34. The microphone system of claim 33, wherein the directional emitter has sufficient power to cause non-linear acoustical frequency mixing in a fluid medium surrounding the source.
35. The microphone system of claim 33, wherein the directional emitter is steerable
36. The microphone system of claim 35, further comprising a tracking system to lock the direction of the directional emitter on to the moving source.
37. The microphone system of claim 36, wherein the receiver is directional and further comprising a tracking system to lock the direction of the receiver on to the moving source.
38. The microphone system of claim 33, wherein the directional emitter comprises an array of transducers.
39. The microphone system of claim 33, wherein the directional emitter is focusable so as to be capable of generating a localized volume of acoustic ultrasound signals of high intensity.
40. The microphone system of claim 33, wherein the receiver is a directional receiver.
41. The microphone system of claim 40, wherein the directional receiver comprises an array of transducers.
42. The microphone system of claim 41, wherein the directional receiver is focusable on or near the source.
43. The microphone system of claim 33, wherein the one or more directional emitters emit at least two ultrasonic frequency signals such that the difference in frequency between said two ultrasonic frequency signals is higher than an audible frequency range.
44. The microphone system of claim 33, wherein the receiver correlates phase-locked acoustic signals of the emitter with the received acoustic signals to extract the signals in the low frequency range.
45. The microphone system of claim 33, wherein the signal processor uses signal processing parameters derived from a comparison of the undistorted emitted acoustic ultrasonic signals and the received acoustic ultrasonic signals.
46. The microphone system of claim 33, wherein emitter and receiver are co-located.
47. The microphone system of claim 46, wherein emitter and receiver comprise identical transducers.
48. The microphone system of claim 33, wherein the low frequency range is the audible frequency range.
49. The microphone system of claim 33, wherein the low frequency range to be monitored is the 20 Hz-20 kHz.
50. The microphone system of claim 49, wherein the lower limit of the ultrasonic frequency range is 40 kHz.
51. The microphone system of claim 33, wherein the upper limit of the ultrasonic frequency range is 100 kHz.
52. The microphone system of claim 50, wherein the upper limit of the ultrasonic frequency range is 1 MHz.

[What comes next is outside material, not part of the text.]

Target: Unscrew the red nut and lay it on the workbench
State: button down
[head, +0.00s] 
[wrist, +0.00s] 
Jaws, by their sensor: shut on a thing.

53. The microphone system of claim 33, wherein the signal processor suppresses signals in one sideband.
54. The microphone system of claim 33, wherein the signal processor compensates the recovered audio for the non-linearities inherent in the non-linear mixing process.
55. A method of receiving an acoustic source signal, said method comprising the steps of:
(a) generating an ultrasonic acoustic signal in a directional beam of sufficient intensity to cause non-linear frequency mixing between said source signal and said ultrasonic acoustic signal;
(b) receiving the signal caused by the non-linear frequency mixing; and
(c) extracting the source signal from the received signal.
56. A method according to claim 55, wherein the mixed signal is received by a direction-sensitive receiver.
57. A method according to claim 55, wherein said ultrasonic acoustic signal is generated by a phased array of ultrasonic transducers.
58. A method according to claim 55, wherein said non-linear frequency mixing results in sum and difference ultrasonic signals having a frequency representing the sum of the frequency of the generated ultrasonic signal and the frequency of the acoustic source signal and the difference between the frequency of the generated ultrasonic signal and the frequency of the acoustic source signal respectively.
59. A method according to claim 55, wherein said ultrasonic signal is generated in the range of 40 kHz to 200 kHz and said received signal is in the range of 20 kHz and 220 kHz.
60. A method according to claim 59, wherein said generated ultrasonic signal is about 100 kHz and said received signal is in the range of 75 kHz to 125 kHz.
61. Portable device comprising a microphone system in accordance with claim 33.
62. The portable device of claim 61, wherein the portable device is a mobile telephone.
63. Portable device comprising a microphone system which uses the method of claim 55.